Perhaps the most important redesign comes from the folks at Ford Motor Company (NYSE:F). Back in 2010, Ford ranked No. 5 in J.D. Power's Initial Quality Study of auto brands, and it was even the No. 1-ranked mass-market brand -- which doesn't include luxury brands. That same year, Ford launched its MyFord Touch infotainment system, which was plagued with problems and flaws that sent Ford's rank in J.D. Power's Initial Quality Study spiraling down to No. 23 the next year.
That's why Ford recently decided to scrap the MyFord Touch and is preparing its Sync 3 infotainment system to launch with 2016 model-year vehicles. It's switching from Microsoft technology that powered Ford's previous infotainment system in favor of BlackBerry's QNX in-car operating system. In an attempt to right the wrongs of its previous system, Ford is also making its speech-recognition software more accurate, making the text and touchscreen zones larger and more intuitive, improving its app offerings, and brightening the screen colors.
While Ford's improved infotainment system should be a big plus for the company, its consumers, and its investors, other automakers are also pushing forward with in-car technologies.
For instance, Ford's crosstown rival General Motors (NYSE:GM) has turned its new vehicles into rolling Wi-Fi hotspots with its 4G LTE technology. GM's system will work through its OnStar subscription service, which also provides emergency help and navigation. With any new 2015 GM ride, consumers have the potential for the broadband hookup without paying for other services, but you will need to pay for a data plan -- around $5 a month for 250 megabytes of data, up to $50 a month for 10 gigabytes. http://www.cbsnews.com/news/gm-is-making-your-car-a-rolling-wi-fi-hotspot/
The in-car experience is important for automakers to attract a younger and more tech-savvy consumer, so expect the technologies and features found in new vehicles to continue to get more and more interesting and complex in the years ahead.
Jason Hall: While self-driving cars are an eventuality, as John wrote, they are years away from being mainstream. Another amazing technology in the works that will help drivers navigate is augmented reality. You may be familiar with this technology, which is already in use in other mediums, but it's yet to be introduced to a production vehicle.
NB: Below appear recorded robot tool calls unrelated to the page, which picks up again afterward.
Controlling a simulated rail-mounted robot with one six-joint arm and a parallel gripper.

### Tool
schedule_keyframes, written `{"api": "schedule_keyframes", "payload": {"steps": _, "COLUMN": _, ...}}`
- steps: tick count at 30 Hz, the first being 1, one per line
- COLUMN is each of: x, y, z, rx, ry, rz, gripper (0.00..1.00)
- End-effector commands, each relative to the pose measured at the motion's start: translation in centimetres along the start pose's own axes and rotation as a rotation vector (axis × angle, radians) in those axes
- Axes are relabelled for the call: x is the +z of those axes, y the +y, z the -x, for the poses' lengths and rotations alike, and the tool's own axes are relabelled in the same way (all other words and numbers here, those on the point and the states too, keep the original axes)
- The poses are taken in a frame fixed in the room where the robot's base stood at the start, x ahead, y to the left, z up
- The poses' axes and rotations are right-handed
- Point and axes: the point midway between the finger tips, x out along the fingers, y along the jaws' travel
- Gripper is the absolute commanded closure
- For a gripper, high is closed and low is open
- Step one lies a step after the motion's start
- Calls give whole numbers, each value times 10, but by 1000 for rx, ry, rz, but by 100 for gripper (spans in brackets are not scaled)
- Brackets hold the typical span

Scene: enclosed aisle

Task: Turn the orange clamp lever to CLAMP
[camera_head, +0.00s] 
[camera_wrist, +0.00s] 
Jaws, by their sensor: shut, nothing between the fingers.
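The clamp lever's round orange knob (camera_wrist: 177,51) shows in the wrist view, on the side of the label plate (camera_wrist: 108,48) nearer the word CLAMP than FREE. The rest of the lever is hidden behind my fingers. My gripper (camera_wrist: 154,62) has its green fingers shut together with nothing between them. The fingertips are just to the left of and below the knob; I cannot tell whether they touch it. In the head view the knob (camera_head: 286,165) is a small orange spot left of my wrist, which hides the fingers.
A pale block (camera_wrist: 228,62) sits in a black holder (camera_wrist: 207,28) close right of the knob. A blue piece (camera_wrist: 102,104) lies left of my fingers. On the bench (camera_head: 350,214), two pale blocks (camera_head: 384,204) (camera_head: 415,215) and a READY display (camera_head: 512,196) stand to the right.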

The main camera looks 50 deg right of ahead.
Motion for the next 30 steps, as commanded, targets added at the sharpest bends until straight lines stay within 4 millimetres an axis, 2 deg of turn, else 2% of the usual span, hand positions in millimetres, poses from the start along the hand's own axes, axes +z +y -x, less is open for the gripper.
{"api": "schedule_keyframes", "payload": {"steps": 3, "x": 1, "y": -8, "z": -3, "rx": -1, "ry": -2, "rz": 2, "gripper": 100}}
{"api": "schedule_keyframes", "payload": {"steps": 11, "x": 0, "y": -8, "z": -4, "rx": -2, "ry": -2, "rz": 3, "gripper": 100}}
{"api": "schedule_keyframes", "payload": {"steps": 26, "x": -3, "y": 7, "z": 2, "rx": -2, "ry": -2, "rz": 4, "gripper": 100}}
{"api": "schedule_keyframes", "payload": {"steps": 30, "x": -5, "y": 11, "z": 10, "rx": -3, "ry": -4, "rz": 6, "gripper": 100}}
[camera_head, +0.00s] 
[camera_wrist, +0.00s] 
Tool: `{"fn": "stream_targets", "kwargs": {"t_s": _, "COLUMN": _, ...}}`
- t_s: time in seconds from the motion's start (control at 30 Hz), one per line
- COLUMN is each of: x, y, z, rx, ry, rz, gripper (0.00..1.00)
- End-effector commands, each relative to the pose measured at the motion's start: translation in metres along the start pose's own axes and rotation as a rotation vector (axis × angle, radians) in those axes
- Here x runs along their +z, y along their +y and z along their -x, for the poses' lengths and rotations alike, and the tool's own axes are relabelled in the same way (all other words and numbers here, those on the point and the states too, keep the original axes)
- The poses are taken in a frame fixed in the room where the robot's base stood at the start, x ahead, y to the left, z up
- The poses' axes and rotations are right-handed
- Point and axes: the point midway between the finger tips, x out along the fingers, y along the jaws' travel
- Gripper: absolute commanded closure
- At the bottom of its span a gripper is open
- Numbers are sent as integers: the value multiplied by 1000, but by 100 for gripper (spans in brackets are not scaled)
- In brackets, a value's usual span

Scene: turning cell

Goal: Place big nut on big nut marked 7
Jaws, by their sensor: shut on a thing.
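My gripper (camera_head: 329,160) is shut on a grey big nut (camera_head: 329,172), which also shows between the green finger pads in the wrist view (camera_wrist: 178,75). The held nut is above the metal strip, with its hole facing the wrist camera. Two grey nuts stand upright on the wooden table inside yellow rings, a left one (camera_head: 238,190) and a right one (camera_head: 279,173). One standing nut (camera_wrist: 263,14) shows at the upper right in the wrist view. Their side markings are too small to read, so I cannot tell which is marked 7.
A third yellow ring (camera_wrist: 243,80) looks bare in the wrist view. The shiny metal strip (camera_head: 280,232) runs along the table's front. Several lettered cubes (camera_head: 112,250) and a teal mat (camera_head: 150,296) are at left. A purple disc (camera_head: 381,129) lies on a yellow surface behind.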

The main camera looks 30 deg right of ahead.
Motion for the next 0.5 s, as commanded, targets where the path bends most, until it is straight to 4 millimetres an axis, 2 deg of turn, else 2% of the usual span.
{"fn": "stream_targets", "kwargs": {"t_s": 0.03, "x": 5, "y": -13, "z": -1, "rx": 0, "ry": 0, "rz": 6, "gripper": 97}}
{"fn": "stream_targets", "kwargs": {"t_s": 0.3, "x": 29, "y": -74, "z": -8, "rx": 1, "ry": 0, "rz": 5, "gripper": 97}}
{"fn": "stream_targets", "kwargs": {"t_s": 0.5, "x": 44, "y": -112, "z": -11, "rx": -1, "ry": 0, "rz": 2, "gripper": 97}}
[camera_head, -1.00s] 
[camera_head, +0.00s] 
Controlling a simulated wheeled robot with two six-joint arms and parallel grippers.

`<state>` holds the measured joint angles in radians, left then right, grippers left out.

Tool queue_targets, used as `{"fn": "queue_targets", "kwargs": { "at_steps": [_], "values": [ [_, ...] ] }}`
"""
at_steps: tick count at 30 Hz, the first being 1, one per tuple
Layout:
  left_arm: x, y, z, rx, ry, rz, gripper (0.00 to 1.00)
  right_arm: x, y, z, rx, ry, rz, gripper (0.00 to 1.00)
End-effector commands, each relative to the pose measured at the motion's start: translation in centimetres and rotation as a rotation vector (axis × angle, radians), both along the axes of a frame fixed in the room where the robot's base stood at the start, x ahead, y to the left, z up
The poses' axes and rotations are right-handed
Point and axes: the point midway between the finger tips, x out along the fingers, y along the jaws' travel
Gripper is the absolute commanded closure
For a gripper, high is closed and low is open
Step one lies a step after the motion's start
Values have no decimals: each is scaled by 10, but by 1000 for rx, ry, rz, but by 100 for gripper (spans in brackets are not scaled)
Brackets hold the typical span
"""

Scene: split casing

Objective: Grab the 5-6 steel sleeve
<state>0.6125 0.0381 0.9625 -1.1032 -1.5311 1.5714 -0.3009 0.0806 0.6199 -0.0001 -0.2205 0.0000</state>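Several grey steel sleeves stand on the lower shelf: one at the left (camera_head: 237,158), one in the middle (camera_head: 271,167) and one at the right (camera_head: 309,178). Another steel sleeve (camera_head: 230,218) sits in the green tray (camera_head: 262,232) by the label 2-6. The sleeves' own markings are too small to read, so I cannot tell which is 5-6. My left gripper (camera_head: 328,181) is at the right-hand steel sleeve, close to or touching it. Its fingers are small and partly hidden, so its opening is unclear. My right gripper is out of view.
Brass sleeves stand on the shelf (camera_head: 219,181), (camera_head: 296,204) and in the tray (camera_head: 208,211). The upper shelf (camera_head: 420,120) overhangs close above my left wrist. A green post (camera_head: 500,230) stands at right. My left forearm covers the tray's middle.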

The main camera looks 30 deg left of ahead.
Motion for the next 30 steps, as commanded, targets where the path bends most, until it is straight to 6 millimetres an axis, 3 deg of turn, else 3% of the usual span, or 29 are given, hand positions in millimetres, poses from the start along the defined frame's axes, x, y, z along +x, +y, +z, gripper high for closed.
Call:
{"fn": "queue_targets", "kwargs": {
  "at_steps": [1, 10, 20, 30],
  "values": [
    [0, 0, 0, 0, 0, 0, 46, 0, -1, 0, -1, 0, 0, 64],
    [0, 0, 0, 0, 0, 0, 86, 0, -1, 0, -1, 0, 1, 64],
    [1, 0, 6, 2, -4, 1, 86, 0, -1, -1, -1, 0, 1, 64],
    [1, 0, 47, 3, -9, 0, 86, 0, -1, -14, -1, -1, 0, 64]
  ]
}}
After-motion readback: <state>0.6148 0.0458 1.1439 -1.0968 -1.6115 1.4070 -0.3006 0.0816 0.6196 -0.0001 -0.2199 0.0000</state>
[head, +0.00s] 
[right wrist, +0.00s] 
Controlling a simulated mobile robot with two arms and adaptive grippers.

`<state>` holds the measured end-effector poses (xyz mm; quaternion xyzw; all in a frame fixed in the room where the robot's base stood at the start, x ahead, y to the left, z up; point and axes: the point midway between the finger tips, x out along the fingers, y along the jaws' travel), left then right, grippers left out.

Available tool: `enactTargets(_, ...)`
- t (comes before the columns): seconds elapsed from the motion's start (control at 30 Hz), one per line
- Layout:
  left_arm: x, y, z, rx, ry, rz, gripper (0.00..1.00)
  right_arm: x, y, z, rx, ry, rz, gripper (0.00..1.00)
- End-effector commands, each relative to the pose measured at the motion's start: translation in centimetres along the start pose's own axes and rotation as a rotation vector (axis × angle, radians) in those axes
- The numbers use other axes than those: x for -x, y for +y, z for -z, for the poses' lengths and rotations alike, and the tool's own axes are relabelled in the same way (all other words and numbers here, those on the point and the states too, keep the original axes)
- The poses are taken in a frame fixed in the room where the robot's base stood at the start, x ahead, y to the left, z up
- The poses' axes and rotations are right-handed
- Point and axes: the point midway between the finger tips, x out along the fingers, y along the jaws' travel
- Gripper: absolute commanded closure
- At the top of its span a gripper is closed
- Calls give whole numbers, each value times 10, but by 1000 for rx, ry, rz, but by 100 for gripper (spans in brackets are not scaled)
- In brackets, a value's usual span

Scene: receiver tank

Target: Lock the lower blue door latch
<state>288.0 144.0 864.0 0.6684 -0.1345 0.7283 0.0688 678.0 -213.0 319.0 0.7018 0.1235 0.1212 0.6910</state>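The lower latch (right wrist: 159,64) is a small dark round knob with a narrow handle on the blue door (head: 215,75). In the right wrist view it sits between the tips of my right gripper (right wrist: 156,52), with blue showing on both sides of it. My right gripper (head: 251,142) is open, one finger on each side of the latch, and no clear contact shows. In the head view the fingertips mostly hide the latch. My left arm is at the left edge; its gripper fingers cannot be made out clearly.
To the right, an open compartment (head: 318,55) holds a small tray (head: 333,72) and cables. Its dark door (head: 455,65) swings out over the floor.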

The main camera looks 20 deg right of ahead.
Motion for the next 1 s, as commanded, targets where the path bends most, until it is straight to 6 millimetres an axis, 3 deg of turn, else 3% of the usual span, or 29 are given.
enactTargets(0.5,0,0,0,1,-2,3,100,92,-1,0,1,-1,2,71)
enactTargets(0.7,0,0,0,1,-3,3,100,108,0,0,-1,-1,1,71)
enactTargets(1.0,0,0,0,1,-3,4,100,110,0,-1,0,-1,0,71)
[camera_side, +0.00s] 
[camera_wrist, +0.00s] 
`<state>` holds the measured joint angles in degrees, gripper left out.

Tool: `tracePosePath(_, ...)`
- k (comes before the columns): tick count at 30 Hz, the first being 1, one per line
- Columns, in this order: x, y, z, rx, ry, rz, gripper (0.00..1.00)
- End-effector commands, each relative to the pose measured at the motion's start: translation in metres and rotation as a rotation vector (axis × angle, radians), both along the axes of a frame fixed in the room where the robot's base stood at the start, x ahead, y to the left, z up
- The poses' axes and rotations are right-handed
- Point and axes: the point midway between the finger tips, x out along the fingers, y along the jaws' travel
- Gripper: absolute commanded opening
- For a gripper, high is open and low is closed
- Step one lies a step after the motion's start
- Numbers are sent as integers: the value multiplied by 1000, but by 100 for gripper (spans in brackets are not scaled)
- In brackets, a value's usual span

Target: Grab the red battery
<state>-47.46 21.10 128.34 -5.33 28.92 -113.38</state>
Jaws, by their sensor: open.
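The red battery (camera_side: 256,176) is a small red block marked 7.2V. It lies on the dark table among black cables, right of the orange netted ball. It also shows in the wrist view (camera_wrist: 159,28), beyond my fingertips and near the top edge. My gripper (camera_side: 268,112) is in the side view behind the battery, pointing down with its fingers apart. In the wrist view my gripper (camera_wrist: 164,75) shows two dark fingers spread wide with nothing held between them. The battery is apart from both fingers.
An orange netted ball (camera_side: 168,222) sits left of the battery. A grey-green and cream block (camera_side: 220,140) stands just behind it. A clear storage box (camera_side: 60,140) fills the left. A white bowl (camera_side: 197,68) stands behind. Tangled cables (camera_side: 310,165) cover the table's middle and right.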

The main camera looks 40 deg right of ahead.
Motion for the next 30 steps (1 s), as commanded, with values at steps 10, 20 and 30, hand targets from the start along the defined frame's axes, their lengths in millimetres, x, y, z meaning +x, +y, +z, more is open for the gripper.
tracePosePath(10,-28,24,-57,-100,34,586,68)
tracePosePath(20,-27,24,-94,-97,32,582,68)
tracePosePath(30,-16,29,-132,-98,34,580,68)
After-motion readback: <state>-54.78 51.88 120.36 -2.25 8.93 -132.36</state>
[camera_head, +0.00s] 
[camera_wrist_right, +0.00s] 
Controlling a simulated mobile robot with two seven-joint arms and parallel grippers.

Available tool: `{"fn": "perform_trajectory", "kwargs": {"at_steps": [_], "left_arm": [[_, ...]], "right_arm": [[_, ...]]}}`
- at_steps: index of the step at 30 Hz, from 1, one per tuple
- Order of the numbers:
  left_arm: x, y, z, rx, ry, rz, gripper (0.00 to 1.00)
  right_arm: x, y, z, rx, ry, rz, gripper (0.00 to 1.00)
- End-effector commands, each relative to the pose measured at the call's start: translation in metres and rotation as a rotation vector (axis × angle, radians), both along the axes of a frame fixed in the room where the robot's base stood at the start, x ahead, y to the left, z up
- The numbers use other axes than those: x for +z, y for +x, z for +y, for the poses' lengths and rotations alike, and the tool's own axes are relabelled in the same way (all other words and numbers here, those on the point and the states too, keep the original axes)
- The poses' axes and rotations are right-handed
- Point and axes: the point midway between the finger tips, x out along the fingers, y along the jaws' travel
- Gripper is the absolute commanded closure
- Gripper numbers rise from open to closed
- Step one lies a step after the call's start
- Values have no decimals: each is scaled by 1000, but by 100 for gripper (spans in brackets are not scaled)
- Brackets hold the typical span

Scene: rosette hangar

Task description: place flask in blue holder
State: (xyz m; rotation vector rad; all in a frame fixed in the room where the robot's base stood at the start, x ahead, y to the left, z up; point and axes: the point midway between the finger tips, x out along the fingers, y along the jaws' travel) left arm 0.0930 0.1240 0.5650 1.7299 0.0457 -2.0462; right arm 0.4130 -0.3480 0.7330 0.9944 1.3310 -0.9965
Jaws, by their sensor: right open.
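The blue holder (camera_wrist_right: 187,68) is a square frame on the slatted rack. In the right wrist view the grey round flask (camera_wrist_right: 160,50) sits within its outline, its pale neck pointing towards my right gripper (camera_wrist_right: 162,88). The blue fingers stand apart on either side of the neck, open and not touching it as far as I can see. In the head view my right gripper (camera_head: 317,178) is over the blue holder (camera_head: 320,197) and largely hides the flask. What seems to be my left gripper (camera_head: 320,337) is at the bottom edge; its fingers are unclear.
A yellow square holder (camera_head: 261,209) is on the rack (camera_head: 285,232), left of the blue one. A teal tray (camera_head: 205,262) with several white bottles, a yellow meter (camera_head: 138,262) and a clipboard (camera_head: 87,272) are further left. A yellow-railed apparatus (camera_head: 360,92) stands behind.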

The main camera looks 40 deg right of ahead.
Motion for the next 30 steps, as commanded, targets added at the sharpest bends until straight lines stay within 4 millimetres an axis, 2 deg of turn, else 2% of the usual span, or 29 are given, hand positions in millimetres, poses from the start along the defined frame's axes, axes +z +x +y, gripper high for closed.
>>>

In short, augmented reality would allow the driver -- through sensors, cameras, and either glasses or a built-in display -- to be able to see "through" parts of the vehicle that are between the driver and the road. Think about climbing a steep hill or grade out of a parking structure, trying to squeeze into a tight parking spot, or dealing with blind spots. With augmented reality, the driver would be able to "see" right through that part of the car and more safely navigate without the blind spots that put them, passengers, or others at risk.
BMW is already testing the feature on the Mini Cooper, but it's probably years from commercial launch.